SELECT product_category, count() AS reviews, round(avg(star_rating), 2) as avg
FROM s3('s3://datasets-documentation/amazon_reviews/*.parquet')
GROUP BY ALL
LIMIT 10
""", 'PrettyCompact')
┌─product_category─┬──reviews─┬──avg─┐
1. │ Toys │ 4864056 │ 4.21 │
2. │ Apparel │ 5906085 │ 4.11 │
3. │ Luggage │ 348644 │ 4.22 │
4. │ Kitchen │ 4880297 │ 4.21 │
5. │ Books │ 19530930 │ 4.34 │
6. │ Outdoors │ 2302327 │ 4.24 │
7. │ Video │ 380596 │ 4.19 │
8. │ Grocery │ 2402365 │ 4.31 │
9. │ Shoes │ 4366757 │ 4.24 │
10. │ Jewelry │ 1767667 │ 4.14 │
└──────────────────┴──────────┴──────┘
Querying files in a private S3 bucket
If we're querying files in a private S3 bucket, we need to pass in an access key and secret.

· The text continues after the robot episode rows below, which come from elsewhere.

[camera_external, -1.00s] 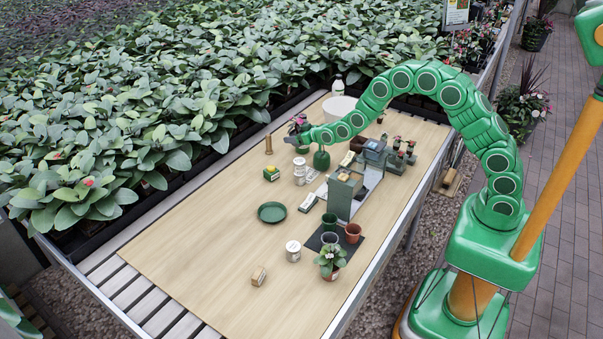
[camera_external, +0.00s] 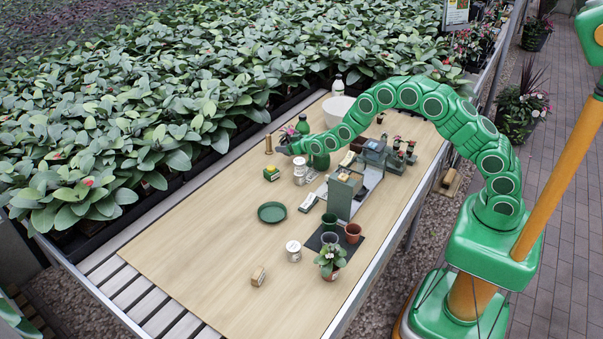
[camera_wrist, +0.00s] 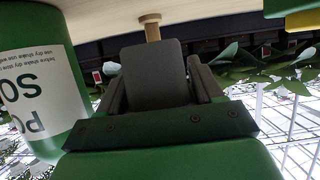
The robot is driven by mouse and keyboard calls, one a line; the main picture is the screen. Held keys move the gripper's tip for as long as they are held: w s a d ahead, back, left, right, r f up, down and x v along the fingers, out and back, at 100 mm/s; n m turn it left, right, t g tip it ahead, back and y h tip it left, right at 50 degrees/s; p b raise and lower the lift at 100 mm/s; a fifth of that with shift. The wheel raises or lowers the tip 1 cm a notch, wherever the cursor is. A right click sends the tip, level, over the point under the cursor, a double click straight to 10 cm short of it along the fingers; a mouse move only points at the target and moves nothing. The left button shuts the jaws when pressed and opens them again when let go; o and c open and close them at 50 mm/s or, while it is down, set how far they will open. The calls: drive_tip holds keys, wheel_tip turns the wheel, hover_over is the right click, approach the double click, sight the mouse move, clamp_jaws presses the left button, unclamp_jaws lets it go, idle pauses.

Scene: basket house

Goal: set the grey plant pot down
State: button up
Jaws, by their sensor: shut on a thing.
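My gripper (camera_external: 284,148) is shut on a dark grey pot (camera_wrist: 155,75), which fills the space between the two fingers in the wrist view. In the external view, my gripper is over the back part of the table, and the held pot is small and mostly hidden there. A small plant with a pinkish flower (camera_external: 289,132) shows at the gripper's end. I cannot tell whether the pot touches the table (camera_external: 190,250).
A green bottle (camera_wrist: 35,85) with a white label is close on the left in the wrist view. A wooden peg (camera_external: 268,146), white tins (camera_external: 299,172) and a yellow-green box (camera_external: 271,173) stand near my gripper. The table's left part is clear, beyond a green saucer (camera_external: 272,212).

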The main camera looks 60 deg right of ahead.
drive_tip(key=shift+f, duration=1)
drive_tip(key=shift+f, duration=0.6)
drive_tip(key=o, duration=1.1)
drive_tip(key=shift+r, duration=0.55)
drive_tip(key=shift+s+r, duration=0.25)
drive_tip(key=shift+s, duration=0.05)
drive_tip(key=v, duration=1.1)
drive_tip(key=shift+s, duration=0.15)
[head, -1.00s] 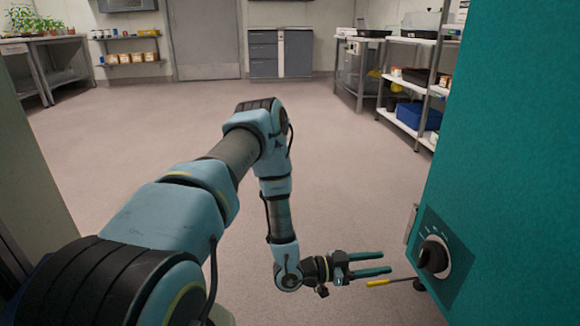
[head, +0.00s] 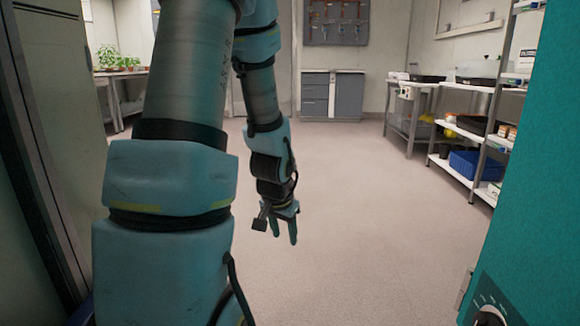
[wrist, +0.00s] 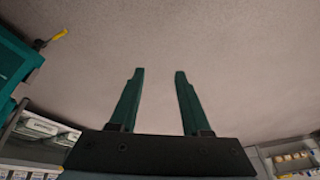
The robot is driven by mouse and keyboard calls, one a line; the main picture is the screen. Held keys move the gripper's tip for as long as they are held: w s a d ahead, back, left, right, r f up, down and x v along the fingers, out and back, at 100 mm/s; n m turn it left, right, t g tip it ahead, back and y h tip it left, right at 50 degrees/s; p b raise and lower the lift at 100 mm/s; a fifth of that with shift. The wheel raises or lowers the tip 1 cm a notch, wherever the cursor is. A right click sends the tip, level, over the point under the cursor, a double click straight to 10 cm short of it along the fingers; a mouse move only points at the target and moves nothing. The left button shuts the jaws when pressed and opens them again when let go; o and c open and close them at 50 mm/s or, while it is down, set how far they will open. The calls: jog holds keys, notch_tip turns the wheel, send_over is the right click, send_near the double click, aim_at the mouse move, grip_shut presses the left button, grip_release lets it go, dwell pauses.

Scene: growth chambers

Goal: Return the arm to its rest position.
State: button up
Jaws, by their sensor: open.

We can pass in those credentials to the s3
table function:
chdb.query("""
SELECT product_category, count() AS reviews, round(avg(star_rating), 2) as avg
FROM s3('s3://datasets-documentation/amazon_reviews/*.parquet', 'access-key', 'secret')
GROUP BY ALL
LIMIT 10
""", 'PrettyCompact')
This query won't work because it's a public bucket!
An alternative way is to used named collections, but this approach isn't yet supported by chDB.